Part 3 of the Equality Act is the Part that applies to the provision of services to the public, which includes "the provision of goods." This Part prohibits service providers from discriminating as to the terms on which a provider provides the goods to the customer.

Indirect discrimination is defined at Section 19 of the Equality Act 2010. It establishes that indirect discrimination is a form of discrimination:

19 Indirect Discrimination

(1) A person (A) discriminates against another (B) if A applies to B a provision, criterion or practice which is discriminatory in relation to a relevant protected characteristic of B's.

(2) For the purposes of subsection (1), a provision, criterion or practice is discriminatory in relation to a relevant protected characteristic of B's if—

  • (a) A applies, or would apply, it to persons with whom B does not share the characteristic,

  • (b) it puts, or would put, persons with whom B shares the characteristic at a particular disadvantage when compared with persons with whom B does not share it,

  • (c) it puts, or would put, B at that disadvantage, and

  • (d) A cannot show it to be a proportionate means of achieving a legitimate aim.

(3) The relevant protected characteristics are—

  • age;

  • disability;

  • gender reassignment;

  • marriage and civil partnership;

  • race;

  • religion or belief;

  • sex;

  • sexual orientation.

In characterizing the "practice" that is being applied, the Court of Appeal has said this word is not a term of art and is not to be construed narrowly or in a limited way (see Ishola v Transport for London, [2020] EWCA Civ 112). A fair way to characterize the "practice" being applied in this circumstance is that the store is "selling Nike Jordan 4128s (women's) at £150 and Nike Jordan 4128s (men's) at £200." (If instead the "pratice" were characterized more narrowly—selling Nike Jordan 4128s (women's) at £150—then the analysis would not even get past 19(2)(b). Likewise, if the "practice" were characterized more broadly—selling both the women's and men's versions at a discount from time to time, not necessarily at the same time—then the analysis will also have difficulty getting past 19(2)(b).)

The question is whether the application of this practice indirectly discriminates against "male purchasers."

19(2)(a): does the Nike store apply this practice to male and non-male purchasers?

Yes. (This is why we're in an indirect discrimination analysis rather than direct discrimination.)

19(2)(b): does this practice put male purchasers at a disadvantage?

Depending on evidence showing that male purchasers are more likely to want to purchase the Nike Jordan 4128s (men's), then yes. (I could also see a tribunal cutting the analysis off at this stage, depending on how much weight they place on choice. I know that Canada avoids inquiring into the "source" of the disadvantage or blaming it on an individual's choice, but I have no idea what the approach in the U.K. is to this aspect.)

19(2)(c): would this practice put a particular male claimant at that disadvantage?

Depending on evidence showing that the particular claimant wants to purchase the Nike Jordan 4128s (men's), then yes.

19(2)(d): is it the case that the Nike store cannot show the practice to be a proportionate means of achieving a legitimate aim?
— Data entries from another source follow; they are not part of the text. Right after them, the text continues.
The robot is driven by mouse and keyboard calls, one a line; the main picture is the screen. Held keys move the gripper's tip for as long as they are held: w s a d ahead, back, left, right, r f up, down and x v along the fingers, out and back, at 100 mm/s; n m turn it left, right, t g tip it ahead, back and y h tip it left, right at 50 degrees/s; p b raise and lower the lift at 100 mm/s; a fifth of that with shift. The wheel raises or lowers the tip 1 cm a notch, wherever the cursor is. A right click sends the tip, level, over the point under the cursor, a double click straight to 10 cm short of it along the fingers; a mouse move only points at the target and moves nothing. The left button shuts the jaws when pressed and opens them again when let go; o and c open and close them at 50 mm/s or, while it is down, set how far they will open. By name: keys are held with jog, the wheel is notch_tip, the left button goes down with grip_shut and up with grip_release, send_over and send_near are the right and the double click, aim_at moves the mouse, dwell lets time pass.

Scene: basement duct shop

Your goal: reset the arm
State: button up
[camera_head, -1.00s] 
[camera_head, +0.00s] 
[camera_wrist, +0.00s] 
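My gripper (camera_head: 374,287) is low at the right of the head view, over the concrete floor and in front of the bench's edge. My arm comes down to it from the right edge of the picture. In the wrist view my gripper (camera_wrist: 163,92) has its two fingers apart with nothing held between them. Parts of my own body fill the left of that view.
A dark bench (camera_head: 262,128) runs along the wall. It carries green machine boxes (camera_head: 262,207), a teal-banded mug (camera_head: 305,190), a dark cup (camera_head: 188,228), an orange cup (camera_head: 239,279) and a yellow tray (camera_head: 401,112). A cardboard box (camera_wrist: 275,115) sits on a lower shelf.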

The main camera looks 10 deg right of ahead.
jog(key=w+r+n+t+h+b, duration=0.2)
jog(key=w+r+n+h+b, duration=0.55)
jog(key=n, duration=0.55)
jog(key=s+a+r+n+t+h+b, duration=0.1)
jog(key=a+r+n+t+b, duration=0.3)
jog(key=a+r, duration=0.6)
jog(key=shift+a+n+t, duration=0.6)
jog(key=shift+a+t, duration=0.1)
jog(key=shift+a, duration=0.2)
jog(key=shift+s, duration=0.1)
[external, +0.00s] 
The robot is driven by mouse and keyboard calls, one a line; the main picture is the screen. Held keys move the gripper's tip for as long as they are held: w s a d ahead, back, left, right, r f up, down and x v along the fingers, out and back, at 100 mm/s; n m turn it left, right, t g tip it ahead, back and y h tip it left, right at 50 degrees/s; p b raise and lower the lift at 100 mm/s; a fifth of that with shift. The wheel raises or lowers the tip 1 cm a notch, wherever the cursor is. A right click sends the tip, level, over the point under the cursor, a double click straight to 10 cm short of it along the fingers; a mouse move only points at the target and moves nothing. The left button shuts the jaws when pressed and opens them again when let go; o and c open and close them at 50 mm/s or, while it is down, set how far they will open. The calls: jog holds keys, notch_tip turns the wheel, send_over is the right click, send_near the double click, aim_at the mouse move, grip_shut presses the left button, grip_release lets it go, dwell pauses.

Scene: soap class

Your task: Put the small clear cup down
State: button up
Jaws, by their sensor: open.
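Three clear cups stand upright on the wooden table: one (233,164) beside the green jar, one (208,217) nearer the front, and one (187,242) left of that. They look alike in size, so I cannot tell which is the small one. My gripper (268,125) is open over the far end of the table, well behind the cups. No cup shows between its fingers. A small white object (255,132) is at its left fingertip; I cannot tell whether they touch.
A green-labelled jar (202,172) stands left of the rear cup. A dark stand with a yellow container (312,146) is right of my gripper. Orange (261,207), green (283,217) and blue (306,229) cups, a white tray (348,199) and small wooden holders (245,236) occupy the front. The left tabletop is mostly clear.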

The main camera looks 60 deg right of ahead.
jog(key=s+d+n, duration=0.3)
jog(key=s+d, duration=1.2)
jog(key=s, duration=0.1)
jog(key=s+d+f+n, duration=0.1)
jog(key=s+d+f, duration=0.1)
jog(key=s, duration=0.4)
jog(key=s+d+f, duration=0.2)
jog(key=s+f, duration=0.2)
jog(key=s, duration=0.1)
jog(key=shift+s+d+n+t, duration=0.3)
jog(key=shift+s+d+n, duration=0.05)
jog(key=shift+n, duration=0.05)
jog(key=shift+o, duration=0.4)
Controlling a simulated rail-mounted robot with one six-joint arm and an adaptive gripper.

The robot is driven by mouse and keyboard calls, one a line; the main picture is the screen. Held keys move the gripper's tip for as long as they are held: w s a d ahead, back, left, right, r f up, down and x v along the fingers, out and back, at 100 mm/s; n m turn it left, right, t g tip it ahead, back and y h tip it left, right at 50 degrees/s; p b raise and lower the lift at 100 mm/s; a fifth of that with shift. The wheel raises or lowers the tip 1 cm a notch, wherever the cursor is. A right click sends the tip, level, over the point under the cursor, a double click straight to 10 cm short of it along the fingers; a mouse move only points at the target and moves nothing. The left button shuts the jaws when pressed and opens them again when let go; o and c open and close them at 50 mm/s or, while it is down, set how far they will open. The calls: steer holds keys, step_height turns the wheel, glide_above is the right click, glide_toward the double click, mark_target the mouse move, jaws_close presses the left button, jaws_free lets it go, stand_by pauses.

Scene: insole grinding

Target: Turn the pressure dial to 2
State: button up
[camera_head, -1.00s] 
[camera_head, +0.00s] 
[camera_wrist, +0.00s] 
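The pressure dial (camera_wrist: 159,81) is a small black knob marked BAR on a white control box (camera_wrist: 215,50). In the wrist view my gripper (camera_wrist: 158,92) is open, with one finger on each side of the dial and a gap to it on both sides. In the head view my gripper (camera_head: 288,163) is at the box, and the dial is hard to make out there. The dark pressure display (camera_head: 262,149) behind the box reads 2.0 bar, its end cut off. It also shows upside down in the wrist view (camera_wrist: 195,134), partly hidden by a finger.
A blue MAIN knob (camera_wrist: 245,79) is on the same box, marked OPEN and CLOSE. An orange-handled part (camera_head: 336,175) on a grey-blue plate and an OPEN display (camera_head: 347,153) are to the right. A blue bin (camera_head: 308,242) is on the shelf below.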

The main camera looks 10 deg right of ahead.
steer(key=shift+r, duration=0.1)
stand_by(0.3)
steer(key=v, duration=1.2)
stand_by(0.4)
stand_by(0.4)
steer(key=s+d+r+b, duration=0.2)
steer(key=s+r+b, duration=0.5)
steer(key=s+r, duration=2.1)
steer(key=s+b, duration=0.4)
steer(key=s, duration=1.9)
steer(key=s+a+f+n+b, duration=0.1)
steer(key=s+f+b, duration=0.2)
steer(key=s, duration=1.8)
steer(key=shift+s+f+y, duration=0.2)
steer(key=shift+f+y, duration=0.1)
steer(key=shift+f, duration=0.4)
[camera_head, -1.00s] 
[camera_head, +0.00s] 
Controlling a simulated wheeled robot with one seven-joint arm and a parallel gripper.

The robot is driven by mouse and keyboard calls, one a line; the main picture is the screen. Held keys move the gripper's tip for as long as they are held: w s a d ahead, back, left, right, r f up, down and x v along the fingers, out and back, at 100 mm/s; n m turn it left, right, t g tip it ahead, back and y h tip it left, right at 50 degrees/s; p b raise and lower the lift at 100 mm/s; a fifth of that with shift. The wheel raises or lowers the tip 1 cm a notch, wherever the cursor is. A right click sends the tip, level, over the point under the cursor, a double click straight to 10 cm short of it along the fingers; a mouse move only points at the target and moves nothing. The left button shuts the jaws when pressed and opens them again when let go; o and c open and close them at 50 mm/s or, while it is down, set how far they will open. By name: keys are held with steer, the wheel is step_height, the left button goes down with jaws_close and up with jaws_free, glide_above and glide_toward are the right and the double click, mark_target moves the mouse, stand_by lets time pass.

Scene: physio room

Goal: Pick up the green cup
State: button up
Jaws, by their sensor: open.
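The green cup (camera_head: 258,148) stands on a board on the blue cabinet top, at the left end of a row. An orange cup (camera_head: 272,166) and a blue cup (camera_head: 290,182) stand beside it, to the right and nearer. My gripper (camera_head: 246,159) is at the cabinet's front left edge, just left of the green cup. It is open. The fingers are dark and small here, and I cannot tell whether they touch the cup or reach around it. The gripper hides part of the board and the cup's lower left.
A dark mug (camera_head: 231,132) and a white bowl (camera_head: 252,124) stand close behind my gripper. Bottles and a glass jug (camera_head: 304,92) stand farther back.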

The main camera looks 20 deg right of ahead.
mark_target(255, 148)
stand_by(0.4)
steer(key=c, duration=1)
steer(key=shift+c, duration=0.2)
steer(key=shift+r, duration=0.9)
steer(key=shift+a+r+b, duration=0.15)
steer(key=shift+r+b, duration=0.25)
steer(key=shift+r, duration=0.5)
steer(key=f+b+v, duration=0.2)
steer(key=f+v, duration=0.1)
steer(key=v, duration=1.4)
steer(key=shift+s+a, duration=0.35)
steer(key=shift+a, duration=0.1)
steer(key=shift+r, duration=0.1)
My prediction is that the store would be able to justify the practice as a proportionate means of achieving a legitimate aim.

One example of a legitimate aim: a charging policy at swimming pools that disproportionately affected "disabled swimmers" was found to be a proportionate means of achieving a legitimate aim, being part of "an overall financial structure which covers the provision of a wide range of public services" (https://www.bailii.org/ew/cases/EWHC/Admin/2022/1588.html)

Other examples of legitimate aims: "running an efficient service," "requirements of a business," "desire to make a profit." However,

Economic reasons alone are not enough to justify discrimination. Someone can’t justify discrimination by saying it’s cheaper to discriminate. But costs can be taken into account as part of the justification if the person can show there are other good enough reasons for the treatment.

So, depending on the business rationale, and the proportionality of the discount compared to the business need (e.g. cost of holding extra stock, risk of failing to sell stock as a new model comes in, etc.), the price differential could be a proportionate means of achieving a legitimate aim. This will depend on the evidence. I predict most stores would be able to justify a modest and occasional price differential, even in the case that the production costs of each shoe are identical.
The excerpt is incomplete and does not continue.